IoT, IIoT, Industry 4.0: What’s the difference and does it matter?

Internet of Things. Industrial Internet of Things. Industry 4.0.IoTIIoTIndustry_Infographic
While related, these terms are not interchangeable. Each entity has a different set of stakeholders, goals and implications.

Let’s start with IoT. There is some speculation about the first use of Internet of Things (IoT) as the term to describe the interworking of devices but most sources agree that it was first coined by Kevin Ashton in 1999. The basic definition is the connection of a device to the Internet and/or other devices. Today, IoT usually refers to consumer-level goods like light and temperature controls, wearable biometric devices and, of course, smart phones. Although the connectivity afforded by these devices is certainly beneficial, device failure does not result in an emergency situation. IIoT is driven by consumer-level product manufacturers and innovators.

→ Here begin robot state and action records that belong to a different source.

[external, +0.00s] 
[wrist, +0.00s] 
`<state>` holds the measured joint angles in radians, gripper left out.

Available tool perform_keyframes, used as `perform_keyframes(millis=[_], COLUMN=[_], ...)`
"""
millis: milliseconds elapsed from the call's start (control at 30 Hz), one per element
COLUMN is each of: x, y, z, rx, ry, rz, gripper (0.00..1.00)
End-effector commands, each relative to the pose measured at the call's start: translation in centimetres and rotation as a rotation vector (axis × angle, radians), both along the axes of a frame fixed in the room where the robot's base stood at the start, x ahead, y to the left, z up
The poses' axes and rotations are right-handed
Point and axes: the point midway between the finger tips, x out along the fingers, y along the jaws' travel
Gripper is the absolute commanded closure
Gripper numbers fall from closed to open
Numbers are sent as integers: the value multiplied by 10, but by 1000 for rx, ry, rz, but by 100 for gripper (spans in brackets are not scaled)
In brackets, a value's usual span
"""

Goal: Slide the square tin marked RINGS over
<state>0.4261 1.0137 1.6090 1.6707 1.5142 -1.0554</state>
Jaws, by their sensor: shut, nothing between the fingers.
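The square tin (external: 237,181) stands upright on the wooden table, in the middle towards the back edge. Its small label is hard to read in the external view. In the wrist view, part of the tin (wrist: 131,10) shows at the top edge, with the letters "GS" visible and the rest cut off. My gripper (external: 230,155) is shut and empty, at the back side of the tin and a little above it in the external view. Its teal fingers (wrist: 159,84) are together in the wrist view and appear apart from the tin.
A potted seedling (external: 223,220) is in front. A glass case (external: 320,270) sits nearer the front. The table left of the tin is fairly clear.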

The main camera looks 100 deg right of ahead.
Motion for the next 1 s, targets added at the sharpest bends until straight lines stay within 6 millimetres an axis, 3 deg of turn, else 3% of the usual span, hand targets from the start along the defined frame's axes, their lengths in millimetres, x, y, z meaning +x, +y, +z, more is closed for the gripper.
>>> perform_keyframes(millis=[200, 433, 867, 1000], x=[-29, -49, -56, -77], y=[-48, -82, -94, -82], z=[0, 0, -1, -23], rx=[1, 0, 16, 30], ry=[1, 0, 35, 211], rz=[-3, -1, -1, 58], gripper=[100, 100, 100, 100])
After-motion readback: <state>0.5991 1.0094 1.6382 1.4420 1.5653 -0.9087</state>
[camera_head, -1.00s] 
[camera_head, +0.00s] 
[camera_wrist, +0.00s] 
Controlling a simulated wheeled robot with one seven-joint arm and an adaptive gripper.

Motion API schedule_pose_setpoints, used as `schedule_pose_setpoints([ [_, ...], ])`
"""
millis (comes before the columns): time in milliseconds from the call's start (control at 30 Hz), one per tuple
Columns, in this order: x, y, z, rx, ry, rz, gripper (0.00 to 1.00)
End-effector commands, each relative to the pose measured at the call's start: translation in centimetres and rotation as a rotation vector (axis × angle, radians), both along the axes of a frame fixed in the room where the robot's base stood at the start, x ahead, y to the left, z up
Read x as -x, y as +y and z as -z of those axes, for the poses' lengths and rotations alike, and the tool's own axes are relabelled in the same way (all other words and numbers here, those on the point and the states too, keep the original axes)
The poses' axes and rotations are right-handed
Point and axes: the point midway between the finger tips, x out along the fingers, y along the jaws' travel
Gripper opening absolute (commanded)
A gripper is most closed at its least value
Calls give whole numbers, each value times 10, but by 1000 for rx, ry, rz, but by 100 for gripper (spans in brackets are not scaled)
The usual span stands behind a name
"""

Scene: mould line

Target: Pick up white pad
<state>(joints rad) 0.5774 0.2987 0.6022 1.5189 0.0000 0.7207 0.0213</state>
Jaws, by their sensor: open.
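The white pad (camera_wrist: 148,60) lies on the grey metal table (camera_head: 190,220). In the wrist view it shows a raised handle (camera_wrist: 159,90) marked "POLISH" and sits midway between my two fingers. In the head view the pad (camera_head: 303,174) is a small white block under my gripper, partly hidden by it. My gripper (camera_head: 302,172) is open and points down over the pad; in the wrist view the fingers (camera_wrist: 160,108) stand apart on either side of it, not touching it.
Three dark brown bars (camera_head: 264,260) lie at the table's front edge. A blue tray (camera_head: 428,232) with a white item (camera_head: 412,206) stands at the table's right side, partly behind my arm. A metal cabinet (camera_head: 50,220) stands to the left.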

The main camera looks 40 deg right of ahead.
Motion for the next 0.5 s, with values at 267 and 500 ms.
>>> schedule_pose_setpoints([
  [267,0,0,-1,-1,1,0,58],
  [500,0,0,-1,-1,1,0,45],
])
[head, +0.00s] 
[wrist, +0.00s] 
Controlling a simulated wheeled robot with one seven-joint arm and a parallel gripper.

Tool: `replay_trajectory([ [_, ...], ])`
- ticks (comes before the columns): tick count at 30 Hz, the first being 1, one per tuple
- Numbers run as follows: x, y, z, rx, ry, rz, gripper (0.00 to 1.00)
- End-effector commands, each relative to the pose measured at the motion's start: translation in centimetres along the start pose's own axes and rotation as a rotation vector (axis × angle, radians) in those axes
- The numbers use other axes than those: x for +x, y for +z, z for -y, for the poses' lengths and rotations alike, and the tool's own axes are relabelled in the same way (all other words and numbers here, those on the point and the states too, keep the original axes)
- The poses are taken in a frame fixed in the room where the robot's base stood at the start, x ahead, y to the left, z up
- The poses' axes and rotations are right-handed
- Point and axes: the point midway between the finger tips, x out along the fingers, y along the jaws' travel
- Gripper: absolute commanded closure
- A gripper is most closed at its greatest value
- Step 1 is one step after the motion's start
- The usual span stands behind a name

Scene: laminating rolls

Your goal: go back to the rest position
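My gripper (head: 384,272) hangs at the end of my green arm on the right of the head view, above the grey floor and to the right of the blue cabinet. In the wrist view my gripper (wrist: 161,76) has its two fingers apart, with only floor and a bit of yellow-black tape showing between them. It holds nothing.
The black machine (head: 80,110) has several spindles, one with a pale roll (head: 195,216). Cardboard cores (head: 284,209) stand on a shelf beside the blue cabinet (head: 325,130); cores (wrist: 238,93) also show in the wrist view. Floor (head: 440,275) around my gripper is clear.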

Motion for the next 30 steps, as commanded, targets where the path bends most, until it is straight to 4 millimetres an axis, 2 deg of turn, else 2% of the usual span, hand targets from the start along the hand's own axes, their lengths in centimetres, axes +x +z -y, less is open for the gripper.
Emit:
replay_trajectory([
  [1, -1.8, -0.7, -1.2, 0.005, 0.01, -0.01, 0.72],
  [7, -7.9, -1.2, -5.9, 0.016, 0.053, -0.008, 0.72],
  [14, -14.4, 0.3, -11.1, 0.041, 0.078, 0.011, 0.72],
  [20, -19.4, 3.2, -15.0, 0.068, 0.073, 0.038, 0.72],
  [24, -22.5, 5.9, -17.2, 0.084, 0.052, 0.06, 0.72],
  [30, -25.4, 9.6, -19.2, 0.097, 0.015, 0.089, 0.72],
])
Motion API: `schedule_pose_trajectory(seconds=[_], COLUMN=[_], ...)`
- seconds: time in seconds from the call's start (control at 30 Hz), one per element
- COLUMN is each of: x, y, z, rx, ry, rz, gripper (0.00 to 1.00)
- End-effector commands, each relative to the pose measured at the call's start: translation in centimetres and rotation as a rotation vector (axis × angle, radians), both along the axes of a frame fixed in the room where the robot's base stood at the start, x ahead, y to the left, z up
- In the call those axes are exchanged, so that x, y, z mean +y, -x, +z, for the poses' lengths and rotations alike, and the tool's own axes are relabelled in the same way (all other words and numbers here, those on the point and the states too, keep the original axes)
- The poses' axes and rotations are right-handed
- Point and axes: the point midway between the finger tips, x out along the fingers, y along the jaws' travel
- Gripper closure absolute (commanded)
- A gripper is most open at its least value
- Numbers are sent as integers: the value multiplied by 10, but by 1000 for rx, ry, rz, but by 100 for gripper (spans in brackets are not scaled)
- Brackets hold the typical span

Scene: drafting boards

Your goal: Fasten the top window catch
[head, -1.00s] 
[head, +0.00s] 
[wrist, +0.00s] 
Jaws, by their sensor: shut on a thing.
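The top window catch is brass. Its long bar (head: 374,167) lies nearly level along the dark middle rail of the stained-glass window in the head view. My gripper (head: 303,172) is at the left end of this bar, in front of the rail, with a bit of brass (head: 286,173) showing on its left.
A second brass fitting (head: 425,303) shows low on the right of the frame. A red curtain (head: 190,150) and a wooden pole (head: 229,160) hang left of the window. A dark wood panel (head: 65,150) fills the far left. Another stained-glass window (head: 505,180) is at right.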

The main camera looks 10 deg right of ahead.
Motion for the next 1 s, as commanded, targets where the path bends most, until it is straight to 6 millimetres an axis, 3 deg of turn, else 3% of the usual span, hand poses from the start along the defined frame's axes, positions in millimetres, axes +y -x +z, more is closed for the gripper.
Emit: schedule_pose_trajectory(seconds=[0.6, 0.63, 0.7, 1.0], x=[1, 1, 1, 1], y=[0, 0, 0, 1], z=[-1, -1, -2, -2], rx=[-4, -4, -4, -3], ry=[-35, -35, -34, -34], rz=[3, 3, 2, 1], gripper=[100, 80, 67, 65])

Commentators have sarcastically joked that the IIoT is the same as the IoT, it’s just located on the factory floor. Not quite. General Electric first used the term “Industrial Internet” in 2012, shepherding in the Industrial Internet of Things (IIoT). Like the IoT, the IIoT is the connection of devices over the Internet, but with a focus on the transfer, command and control of mission critical information and responses. The IIot “goes to work” in fields like energy, military, public safety and transportation – where reliability and accuracy are not optional. IIoT initiatives and growth are championed by machine to machine (M2M) innovators and creators.

Industry 4.0 was introduced in 2011 as a German government initiative dedicated to ensured competitiveness for the manufacturing industry. The term is used to identify the fourth industrial revolution, preceded by revolutions in mechanical production, mass production, and information technology. While both IoT and IIoT operate at a business level, Industry 4.0 remains a primarily government and academic-based movement, with minimal private business involvement.

All three of these entities are focusing on ways to make systems faster and – perhaps more importantly – secure. At Sealevel, we stand to have the most impact within the IIoT, and the trickle-down effect that has on IoT. We’re proud of the strides we’ve made in improving mission critical communication and look forward to expanding our reach to offer more cloud-based and wireless products.


  1. Andreas Sylvan
    Posted February 13, 2017 at 11:39 am | Permalink


    I was reading your article

    Very interesting and a good description of the differences between IoT, IIoT and Industr/ie/y) 4.0, even though others argue that IoT can be used as a term for all of this.

    In the end you write “All three of these entities are focusing on ways to make systems faster and – perhaps more importantly – secure.”
    Do you have a scientific reference or source indicating how connecting Operational Technology in a factory to a cloud service on the Internet makes it more secure?
    Im doing a thesis on IoT in factory automation and my initial impression is that connecting OT is perceived as a major security risk.

    Best regards
    Andreas Sylvan

  2. Katherine Elrod Katherine Elrod
    Posted February 14, 2017 at 3:29 pm | Permalink

    Thanks for your comments, Andreas. As mentioned in our blog, security is one of the primary challenges facing IoT, IIoT, Industry 4.0 and any other label applied to the cloud-based technical revolution. While we can’t direct you to a scientific reference, we have found that our customers do see benefits from immediate, cloud-based access to their data. For example, customers have told us they prefer vendors that can interface with their systems without requiring access to their internal network. With the degree of scrutiny IoT solutions are facing, vendors should be focused on providing the most secure solutions possible. Good luck with your thesis.